From the listing below, copy only the lines from the line that contains "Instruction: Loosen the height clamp" to the line that contains "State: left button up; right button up", counting those two lines as part of the copy.

++++ Information supplied ++++

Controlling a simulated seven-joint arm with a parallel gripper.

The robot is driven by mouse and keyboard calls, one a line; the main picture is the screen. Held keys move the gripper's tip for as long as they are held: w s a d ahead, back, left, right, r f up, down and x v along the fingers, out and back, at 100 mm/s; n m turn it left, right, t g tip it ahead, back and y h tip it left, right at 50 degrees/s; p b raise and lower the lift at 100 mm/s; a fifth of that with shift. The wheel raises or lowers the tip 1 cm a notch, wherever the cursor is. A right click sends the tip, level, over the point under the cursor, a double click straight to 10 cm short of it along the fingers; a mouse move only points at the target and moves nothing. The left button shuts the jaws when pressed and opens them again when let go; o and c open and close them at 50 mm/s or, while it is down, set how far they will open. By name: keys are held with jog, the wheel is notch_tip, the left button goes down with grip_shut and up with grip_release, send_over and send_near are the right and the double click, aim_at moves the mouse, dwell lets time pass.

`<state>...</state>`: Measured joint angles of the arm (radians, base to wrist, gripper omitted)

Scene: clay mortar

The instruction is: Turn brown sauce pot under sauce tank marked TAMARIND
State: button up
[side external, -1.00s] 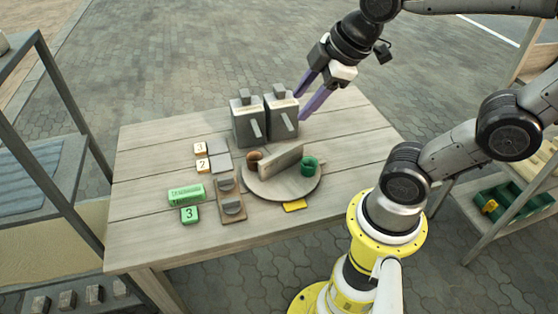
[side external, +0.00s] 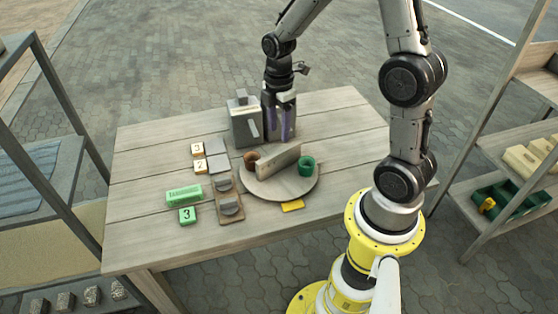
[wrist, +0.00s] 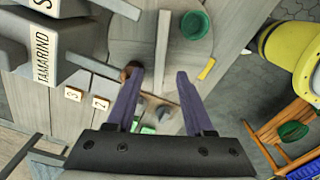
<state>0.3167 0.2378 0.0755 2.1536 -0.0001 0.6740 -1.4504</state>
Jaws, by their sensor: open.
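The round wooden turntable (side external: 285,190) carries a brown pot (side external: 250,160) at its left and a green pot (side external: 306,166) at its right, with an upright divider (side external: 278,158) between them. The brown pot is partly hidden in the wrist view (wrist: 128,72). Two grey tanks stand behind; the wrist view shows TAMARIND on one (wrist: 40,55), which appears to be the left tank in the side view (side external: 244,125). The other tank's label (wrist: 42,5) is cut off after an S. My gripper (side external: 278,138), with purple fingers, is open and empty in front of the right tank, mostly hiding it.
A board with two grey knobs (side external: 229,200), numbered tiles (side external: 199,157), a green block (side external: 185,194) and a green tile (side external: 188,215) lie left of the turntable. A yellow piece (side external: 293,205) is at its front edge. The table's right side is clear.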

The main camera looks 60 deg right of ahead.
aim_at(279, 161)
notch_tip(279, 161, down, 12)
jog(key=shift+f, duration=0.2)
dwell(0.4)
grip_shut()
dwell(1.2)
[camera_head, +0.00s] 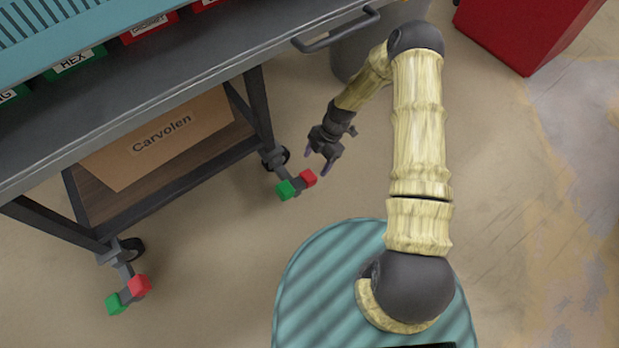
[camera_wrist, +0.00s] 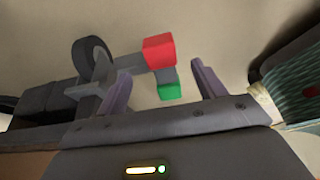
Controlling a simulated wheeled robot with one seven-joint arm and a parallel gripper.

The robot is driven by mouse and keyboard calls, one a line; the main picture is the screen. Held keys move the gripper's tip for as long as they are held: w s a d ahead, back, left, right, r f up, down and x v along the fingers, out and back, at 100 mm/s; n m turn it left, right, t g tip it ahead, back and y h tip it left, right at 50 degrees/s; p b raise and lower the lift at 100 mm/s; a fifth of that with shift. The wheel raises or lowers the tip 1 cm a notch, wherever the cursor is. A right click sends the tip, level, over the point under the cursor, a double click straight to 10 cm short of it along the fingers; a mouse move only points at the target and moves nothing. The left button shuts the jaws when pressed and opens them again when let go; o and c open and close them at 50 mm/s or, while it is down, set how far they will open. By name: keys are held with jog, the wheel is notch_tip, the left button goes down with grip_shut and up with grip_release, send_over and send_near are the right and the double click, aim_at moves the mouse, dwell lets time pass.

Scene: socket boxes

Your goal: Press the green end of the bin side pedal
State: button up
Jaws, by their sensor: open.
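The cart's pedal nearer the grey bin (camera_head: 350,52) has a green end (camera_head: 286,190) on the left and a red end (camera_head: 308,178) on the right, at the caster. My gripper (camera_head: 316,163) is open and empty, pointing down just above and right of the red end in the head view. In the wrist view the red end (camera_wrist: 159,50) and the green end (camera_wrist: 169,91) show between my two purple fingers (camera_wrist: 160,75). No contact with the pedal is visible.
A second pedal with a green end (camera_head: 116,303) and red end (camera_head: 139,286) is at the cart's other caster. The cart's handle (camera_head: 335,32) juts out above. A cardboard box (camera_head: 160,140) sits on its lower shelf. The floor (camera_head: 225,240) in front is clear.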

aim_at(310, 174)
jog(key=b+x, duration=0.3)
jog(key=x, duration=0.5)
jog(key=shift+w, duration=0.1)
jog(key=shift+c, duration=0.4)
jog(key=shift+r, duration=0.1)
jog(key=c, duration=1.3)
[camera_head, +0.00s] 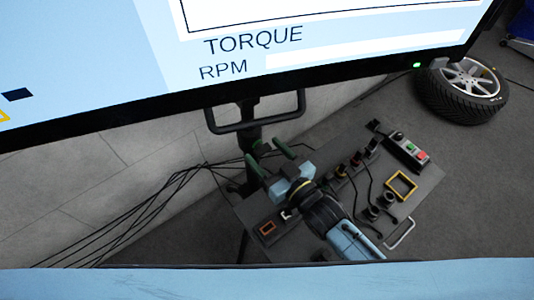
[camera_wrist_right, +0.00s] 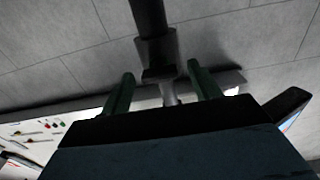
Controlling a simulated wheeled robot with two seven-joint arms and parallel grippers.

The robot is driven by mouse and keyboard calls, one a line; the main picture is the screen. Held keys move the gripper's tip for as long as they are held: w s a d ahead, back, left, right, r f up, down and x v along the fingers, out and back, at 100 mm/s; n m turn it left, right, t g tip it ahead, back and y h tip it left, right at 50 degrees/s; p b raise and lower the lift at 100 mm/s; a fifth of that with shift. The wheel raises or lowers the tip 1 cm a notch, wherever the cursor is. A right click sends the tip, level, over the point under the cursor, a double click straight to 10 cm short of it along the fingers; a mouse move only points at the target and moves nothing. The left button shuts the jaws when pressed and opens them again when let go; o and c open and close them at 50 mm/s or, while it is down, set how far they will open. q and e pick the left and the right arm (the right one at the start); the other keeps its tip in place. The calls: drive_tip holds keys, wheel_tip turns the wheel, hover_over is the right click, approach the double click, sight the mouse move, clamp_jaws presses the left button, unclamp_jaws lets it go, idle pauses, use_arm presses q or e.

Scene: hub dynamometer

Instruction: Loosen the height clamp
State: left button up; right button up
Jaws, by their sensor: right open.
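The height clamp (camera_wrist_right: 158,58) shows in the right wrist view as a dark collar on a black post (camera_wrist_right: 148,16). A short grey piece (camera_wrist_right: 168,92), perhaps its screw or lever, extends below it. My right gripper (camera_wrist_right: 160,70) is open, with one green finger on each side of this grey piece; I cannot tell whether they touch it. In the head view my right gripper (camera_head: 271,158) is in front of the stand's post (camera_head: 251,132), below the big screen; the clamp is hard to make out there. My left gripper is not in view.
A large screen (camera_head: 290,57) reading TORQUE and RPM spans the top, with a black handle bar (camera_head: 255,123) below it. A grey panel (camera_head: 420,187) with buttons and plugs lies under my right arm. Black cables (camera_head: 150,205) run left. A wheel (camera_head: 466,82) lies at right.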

++++

* _Complete answer_
Instruction: Loosen the height clamp
State: left button up; right button up

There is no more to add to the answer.